Large declines in the Northeast and Midwest outweighed sales increases in the South and West, pushing sales of previously-owned homes lower in July.
The National Association of Realtors (NAR) reports sales last month dropped 1.3% to a seasonally adjusted annual rate of 5.44 million. At the same time, the June performance was revised to show a sales decline to 5.51 million instead of the 5.52 million initially reported.
Still the July sales pace for existing homes -- completed transactions that include single-family homes, townhomes, condominiums and co-ops -- is 2.1% above a year ago, but the lowest of 2017.
“Buyer interest in most of the country has held up strongly this summer and homes are selling fast, but the negative effect of not enough inventory to choose from and its pressure on overall affordability put the brakes on what should’ve been a higher sales pace,” said NAR Chief Economist Lawrence Yun. “Contract activity has mostly trended downward since February and ultimately put a large dent on closings last month.”
Inventory and pricing
In fact, total housing inventory at the end of last month was down 1.0% to 1.92 million existing homes available for sale, and is now 9.0% lower than a year ago. That puts unsold inventory is at a 4.2-month supply at the current sales pace, compared with 4.8 months a year ago.
Unsold inventory has now fallen year-over-year for 26 consecutive months.
The median existing-home price for all housing types in July was $258,300, up 6.2% from July 2016, marking the 65th straight month of year-over-year gains. The median is the point at which half the homes sold for more and half for less.
“Home prices are still rising above incomes and way too fast in many markets,” said Yun. “Realtors continue to say prospective buyers are frustrated by how quickly prices are rising for the minimal selection of homes that fit buyers’ budget and wish list.”
Sales and pricing by region
- Sales in the Northeast plunged 14.5% in July to an annual rate of 650,000, and are now 1.5% below a year ago. The median price in was $290,000, up 4.1% from a year earlier.
- In the Midwest, existing-home sales were down 5.3% to an annual rate of 1.25 million, and are now down 1.6% from July 2016. The median price was up 5.9% on a year-over-year basis to $205,400.

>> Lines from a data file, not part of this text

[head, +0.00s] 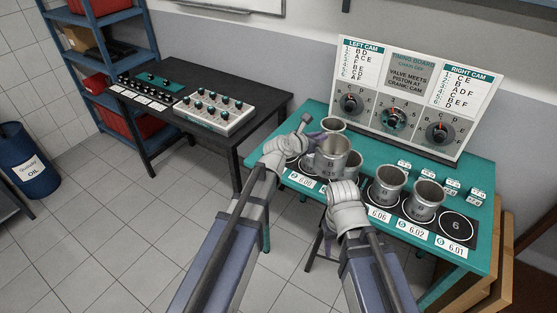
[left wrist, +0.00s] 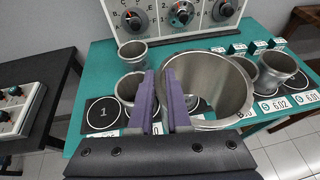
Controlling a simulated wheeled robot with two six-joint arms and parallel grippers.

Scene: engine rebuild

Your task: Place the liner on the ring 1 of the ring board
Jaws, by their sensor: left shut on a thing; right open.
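My left gripper (head: 312,148) is shut on the wall of a grey metal liner (head: 333,158). In the left wrist view, the purple fingers (left wrist: 163,85) pinch the left side of its rim. The liner is held above the ring board, mouth up, in front of other liners. Ring 1 (left wrist: 102,112) is a bare black spot with a white circle, left of the fingers in the left wrist view. In the head view my left gripper hides most of it. My right gripper (head: 343,188) is open over the board's front edge, apart from the held liner; its fingertips are hard to see.
One liner (head: 334,124) stands behind the held one, another (head: 353,164) beside it. Two more, (head: 387,184) and (head: 424,200), stand at right, and ring 6 (head: 457,226) is bare. The timing board (head: 410,90) rises behind. Small blocks (head: 452,186) line the back right.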

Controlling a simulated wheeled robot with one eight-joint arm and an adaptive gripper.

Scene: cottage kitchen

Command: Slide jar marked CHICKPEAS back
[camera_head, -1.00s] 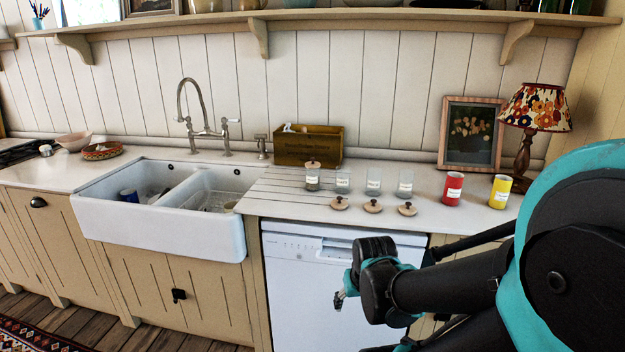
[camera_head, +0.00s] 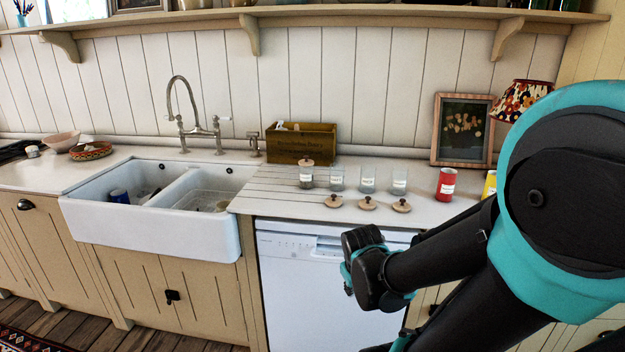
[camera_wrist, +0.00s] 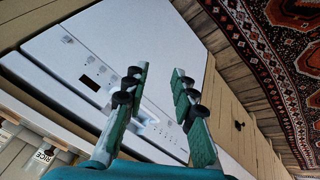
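Several glass jars stand in a row on the counter: a lidded jar (camera_head: 306,175) at the left, then open jars (camera_head: 337,179), (camera_head: 368,180) and (camera_head: 399,182). Each has a white label too small to read in the head view, so I cannot tell which is marked CHICKPEAS. Three wooden lids (camera_head: 367,204) lie in front of them. In the wrist view a jar label reading RICE (camera_wrist: 44,155) shows at the lower left. My gripper (camera_wrist: 160,74) is open and empty, its fingers apart before the white dishwasher front. In the head view its fingers are mostly hidden.
A wooden box (camera_head: 300,143) stands behind the jars. A red can (camera_head: 445,184) and a yellow can (camera_head: 489,185) stand to the right. A white double sink (camera_head: 150,225) is left. The dishwasher (camera_head: 300,290) is below the counter. A shelf (camera_head: 330,16) runs above.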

- The South saw a sales gain of 2.2% to an annual rate of 2.28 million in July; sales are now 3.6 percent higher than they were a year ago. The median price in the South was $227,700 -- up 6.7% from a year ago.
- Existing-home sales in the West jumped to an annual rate of 1.26 million up 5.0% on both a month-over-month and annual basis. The median price in the West rose 7.6% from July 2016 to $373,000.